>> start

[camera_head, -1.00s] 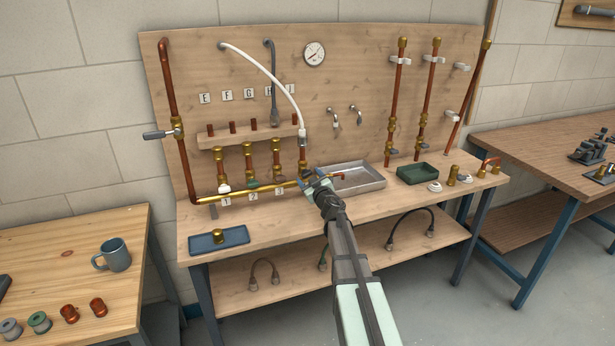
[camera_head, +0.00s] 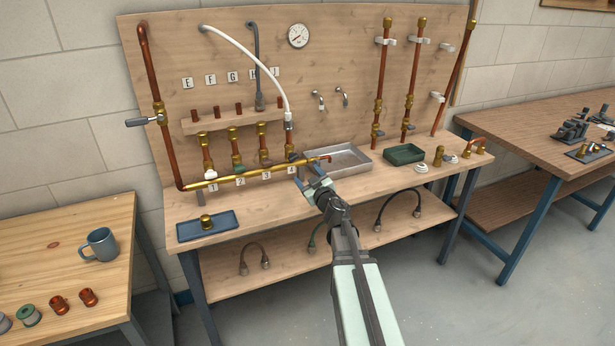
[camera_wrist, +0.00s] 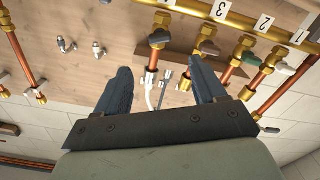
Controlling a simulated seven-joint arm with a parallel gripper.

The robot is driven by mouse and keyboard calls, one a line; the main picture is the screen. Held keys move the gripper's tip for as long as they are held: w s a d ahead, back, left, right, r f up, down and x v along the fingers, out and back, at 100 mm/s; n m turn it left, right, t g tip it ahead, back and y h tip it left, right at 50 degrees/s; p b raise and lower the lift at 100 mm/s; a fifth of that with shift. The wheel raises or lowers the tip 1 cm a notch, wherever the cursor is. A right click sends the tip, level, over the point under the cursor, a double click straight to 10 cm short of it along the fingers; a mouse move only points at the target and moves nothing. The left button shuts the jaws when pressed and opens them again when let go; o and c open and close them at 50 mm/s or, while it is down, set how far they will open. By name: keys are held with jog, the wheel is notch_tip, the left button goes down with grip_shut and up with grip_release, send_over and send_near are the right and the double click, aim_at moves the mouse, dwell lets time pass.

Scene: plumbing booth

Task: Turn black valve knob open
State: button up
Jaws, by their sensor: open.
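Numbered labels sit in front of the valves. The dark knob (camera_head: 293,157) at label 4 looks black; it also shows near the top of the wrist view (camera_wrist: 162,19). The other knobs are white (camera_head: 211,174), green (camera_head: 238,168) and grey-brown (camera_wrist: 208,47). My gripper (camera_head: 307,178) is open and empty, just in front and to the right of label 4. In the wrist view my gripper (camera_wrist: 160,64) has its fingers apart, with the fourth riser between them in line of sight; no contact shows.
A blue tray (camera_head: 228,229) with a brass fitting sits at front left. A white hose (camera_head: 262,67) drops to the fourth riser.

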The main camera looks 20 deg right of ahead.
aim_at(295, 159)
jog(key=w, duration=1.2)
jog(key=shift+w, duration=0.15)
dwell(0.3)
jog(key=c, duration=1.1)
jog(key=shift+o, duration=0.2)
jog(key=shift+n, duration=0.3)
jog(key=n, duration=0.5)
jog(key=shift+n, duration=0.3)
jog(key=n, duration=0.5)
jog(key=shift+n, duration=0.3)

>> end

■ WHAT TO DO:
Return the material word for word. Pictures are not part of the copy.

■ COMPLETE ANSWER:
[camera_head, -1.00s] 
[camera_head, +0.00s] 
[camera_wrist, +0.00s] 
Controlling a simulated seven-joint arm with a parallel gripper.

The robot is driven by mouse and keyboard calls, one a line; the main picture is the screen. Held keys move the gripper's tip for as long as they are held: w s a d ahead, back, left, right, r f up, down and x v along the fingers, out and back, at 100 mm/s; n m turn it left, right, t g tip it ahead, back and y h tip it left, right at 50 degrees/s; p b raise and lower the lift at 100 mm/s; a fifth of that with shift. The wheel raises or lowers the tip 1 cm a notch, wherever the cursor is. A right click sends the tip, level, over the point under the cursor, a double click straight to 10 cm short of it along the fingers; a mouse move only points at the target and moves nothing. The left button shuts the jaws when pressed and opens them again when let go; o and c open and close them at 50 mm/s or, while it is down, set how far they will open. By name: keys are held with jog, the wheel is notch_tip, the left button goes down with grip_shut and up with grip_release, send_over and send_near are the right and the double click, aim_at moves the mouse, dwell lets time pass.

Scene: plumbing booth

Task: Turn black valve knob open
State: button up
Jaws, by their sensor: open.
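Numbered labels sit in front of the valves. The dark knob (camera_head: 293,157) at label 4 looks black; it also shows near the top of the wrist view (camera_wrist: 162,19). The other knobs are white (camera_head: 211,174), green (camera_head: 238,168) and grey-brown (camera_wrist: 208,47). My gripper (camera_head: 307,178) is open and empty, just in front and to the right of label 4. In the wrist view my gripper (camera_wrist: 160,64) has its fingers apart, with the fourth riser between them in line of sight; no contact shows.
A blue tray (camera_head: 228,229) with a brass fitting sits at front left. A white hose (camera_head: 262,67) drops to the fourth riser.

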The main camera looks 20 deg right of ahead.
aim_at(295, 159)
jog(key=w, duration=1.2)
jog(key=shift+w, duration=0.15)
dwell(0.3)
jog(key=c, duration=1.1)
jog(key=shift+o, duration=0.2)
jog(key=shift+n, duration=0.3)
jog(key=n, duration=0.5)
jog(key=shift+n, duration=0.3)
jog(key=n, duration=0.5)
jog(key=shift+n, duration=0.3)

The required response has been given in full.